Giuseppe Scarso. Morire ustionato a 80 anni, ucciso dai bulli

Il tempo passa e lascia sul viso tracce leggere, a volte solchi, che raccontano di sorrisi, di pianti, di attese. Il tempo passa e la mente, quando resta lucida, diventa un tesoro di ricordi, di racconti, di esperienza.
Gli anziani sono un mare da cui attingere, un mondo già vissuto che ha voglia di raccontarsi o di ascoltare, un bisogno di vivere come un dono ogni giorno che resta. Gli anziani dovrebbero essere rispettati, accolti e amati.
Non è stato così per Giuseppe Scarso, un uomo di ottant’anni che ha subito, in quella fase della vita in cui si diventa più deboli, offese, oltraggi, insulti, attacchi incendiari, di cui l’ultimo, infine, si è rivelato letale.
I suoi capelli bianchi, il suo aspetto da uomo buono, capace solo di difendersi con qualche rimprovero a voce alta, non hanno sortito nei cuori di chi lo ha aggredito nessun effetto.
E’ morto dopo quasi tre mesi di agonia, all’ospedale Cannizzaro di Catania, per le conseguenze delle ustioni provocate da una banda di bulli di quartiere.
Dopo gli insulti e i fastidi per strada, i giovani hanno infatti ben pensato di attaccare l’uomo dentro la sua stessa casa. Entrati di notte, pare dopo averlo malmenato, gli hanno buttato sulla testa, sulle spalle, dell’alcool, dandogli poi fuoco. Possiamo solo immaginare la paura, il dolore, la lunga sofferenza in ospedale nei successivi giorni, quella lotta contro la morte, attimo dopo attimo, che si è conclusa con la sua sconfitta nel mese di dicembre.

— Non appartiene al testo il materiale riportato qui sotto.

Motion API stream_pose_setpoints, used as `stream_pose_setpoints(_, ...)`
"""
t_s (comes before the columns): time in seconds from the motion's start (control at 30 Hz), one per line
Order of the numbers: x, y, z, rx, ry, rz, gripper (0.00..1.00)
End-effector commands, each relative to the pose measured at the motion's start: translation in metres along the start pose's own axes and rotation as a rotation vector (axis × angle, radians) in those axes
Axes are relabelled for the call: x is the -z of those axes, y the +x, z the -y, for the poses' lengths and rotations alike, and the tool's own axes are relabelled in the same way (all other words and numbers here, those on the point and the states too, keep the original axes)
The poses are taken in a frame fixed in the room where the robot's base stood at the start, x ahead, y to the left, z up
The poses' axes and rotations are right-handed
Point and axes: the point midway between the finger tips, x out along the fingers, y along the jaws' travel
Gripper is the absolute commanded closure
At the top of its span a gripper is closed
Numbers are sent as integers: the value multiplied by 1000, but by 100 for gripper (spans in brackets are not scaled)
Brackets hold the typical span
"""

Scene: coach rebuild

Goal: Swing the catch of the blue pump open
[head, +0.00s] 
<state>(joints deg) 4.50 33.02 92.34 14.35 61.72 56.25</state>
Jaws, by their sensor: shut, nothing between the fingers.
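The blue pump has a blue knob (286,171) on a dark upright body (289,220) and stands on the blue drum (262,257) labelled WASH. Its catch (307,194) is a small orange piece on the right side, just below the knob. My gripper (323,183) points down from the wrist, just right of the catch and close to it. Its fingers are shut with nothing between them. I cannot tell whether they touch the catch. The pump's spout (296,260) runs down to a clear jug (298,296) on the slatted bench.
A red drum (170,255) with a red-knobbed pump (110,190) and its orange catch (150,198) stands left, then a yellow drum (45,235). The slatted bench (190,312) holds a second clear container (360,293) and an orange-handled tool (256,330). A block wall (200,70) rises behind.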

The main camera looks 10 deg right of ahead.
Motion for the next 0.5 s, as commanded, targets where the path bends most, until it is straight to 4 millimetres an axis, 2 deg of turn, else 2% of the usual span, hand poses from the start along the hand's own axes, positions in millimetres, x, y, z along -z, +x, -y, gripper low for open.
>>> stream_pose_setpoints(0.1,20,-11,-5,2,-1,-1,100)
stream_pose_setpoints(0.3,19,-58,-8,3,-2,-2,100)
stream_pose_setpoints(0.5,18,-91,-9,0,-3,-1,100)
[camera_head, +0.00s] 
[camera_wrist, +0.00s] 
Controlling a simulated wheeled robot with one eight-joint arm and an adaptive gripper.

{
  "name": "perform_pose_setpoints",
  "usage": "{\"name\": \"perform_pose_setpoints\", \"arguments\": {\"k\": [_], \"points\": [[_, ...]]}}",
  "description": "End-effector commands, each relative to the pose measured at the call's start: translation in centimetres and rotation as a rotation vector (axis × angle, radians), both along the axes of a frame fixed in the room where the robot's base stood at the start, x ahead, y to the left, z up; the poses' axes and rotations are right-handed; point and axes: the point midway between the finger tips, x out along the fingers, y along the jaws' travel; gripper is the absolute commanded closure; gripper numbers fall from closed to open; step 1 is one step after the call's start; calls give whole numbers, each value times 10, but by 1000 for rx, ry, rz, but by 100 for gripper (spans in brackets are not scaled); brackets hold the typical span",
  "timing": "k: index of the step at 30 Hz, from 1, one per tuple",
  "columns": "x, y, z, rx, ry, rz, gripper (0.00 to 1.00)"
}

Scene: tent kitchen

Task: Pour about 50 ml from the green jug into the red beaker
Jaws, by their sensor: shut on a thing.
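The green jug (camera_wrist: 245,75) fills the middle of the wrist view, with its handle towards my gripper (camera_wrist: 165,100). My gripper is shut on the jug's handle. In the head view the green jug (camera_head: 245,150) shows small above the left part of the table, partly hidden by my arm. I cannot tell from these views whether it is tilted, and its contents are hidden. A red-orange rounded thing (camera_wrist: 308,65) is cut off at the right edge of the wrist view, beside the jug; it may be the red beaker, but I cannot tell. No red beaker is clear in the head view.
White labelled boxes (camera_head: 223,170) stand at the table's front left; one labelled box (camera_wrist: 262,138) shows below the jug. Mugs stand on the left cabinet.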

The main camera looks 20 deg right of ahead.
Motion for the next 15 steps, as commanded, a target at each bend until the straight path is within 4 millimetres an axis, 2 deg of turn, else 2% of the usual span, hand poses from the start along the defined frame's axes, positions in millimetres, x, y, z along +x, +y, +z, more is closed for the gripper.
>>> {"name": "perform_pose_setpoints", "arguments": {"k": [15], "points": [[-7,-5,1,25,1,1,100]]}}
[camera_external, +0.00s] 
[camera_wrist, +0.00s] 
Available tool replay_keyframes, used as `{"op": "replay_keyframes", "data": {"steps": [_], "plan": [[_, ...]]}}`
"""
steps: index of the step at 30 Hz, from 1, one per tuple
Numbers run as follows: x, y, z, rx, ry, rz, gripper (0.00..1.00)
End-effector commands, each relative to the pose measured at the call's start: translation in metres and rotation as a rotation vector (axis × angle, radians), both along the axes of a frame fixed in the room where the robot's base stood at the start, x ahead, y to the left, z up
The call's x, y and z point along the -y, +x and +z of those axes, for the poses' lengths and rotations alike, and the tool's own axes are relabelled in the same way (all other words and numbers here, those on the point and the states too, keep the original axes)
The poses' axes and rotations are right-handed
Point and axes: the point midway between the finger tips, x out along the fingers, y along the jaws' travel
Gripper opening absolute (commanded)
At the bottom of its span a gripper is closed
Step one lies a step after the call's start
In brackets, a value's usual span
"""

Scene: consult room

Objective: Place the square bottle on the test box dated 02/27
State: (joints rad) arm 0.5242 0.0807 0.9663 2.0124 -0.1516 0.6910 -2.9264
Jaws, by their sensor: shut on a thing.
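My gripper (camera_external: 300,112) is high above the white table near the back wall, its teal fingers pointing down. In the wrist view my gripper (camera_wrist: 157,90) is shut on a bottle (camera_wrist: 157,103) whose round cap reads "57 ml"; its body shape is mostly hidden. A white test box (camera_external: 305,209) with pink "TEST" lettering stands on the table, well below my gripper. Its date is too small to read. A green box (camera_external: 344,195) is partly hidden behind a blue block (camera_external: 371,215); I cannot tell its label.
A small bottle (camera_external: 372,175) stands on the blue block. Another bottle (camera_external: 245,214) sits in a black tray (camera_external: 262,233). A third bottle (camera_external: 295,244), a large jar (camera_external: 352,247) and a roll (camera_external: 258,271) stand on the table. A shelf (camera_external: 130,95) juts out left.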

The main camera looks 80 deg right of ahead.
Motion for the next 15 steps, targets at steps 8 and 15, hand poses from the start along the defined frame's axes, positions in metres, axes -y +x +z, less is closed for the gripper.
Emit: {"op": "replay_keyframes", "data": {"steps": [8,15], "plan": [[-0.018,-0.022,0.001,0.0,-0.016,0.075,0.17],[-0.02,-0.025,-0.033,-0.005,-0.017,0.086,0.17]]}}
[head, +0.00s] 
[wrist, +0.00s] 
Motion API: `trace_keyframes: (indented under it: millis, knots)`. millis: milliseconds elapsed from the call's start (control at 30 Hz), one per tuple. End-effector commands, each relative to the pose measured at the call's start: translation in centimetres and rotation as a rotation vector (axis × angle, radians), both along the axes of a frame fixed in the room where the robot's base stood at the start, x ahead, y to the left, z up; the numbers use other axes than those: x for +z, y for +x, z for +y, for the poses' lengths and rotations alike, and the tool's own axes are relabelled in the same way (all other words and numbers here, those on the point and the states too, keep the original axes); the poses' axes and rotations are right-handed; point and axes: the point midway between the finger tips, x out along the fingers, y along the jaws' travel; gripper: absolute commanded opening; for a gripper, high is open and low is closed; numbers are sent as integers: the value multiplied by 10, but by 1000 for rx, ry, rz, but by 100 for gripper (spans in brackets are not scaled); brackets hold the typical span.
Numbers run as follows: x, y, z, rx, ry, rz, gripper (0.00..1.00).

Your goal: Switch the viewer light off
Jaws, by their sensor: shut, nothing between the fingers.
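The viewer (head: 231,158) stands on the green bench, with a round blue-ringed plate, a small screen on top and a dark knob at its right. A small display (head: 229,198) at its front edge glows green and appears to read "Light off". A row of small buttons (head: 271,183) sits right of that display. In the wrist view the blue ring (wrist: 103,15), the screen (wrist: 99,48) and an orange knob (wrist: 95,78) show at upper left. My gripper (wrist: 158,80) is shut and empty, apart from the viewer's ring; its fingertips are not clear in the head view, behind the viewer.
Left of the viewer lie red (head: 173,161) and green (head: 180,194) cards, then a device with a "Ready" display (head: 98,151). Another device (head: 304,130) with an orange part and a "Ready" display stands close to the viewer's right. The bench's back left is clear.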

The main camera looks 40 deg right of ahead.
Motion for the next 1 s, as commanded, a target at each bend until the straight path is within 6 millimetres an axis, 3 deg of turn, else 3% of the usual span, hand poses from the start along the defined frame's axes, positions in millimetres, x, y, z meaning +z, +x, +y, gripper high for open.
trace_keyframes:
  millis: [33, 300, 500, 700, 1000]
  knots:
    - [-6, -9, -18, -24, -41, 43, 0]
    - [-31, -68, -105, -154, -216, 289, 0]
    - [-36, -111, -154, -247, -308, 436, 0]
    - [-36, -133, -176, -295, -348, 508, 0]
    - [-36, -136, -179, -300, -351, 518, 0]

Non è facile comprendere come si possa perseguitare, far soffrire una persona, a maggior ragione se indifesa perché anziana e indebolita dagli anni, senza sentirsi vuoti e inutili. Ragazzi che potrebbero ridere, far sorridere, gioire, preferiscono acquistare una bottiglia di alcool per dare fuoco ad un uomo. Probabilmente per quella che considerano una bravata di cui ridere.
Giuseppe Scarso è morto così, ucciso da giovani anaffettivi, senza nessuna capacità di sentire la sofferenza del prossimo. Chiamare il loro gesto “bravata” non rende l’idea del dolore che hanno inflitto al pover’uomo. Si deve poter contare su un giusto corso della giustizia, che consideri la gravità del gesto. Sulla loro recuperabilità in seno alla società e sulla opportunità del recupero non è semplice pronunciarsi, perché se Giuseppe Scarso lo avessimo visto soffrire con tutte le conseguenze gravissime che creano le ustioni non è poi semplice immaginare una reazione proporzionata e volta al successivo reinserimento. Il loro gesto merita, intanto, una punizione senza sconti. Poi si vedrà.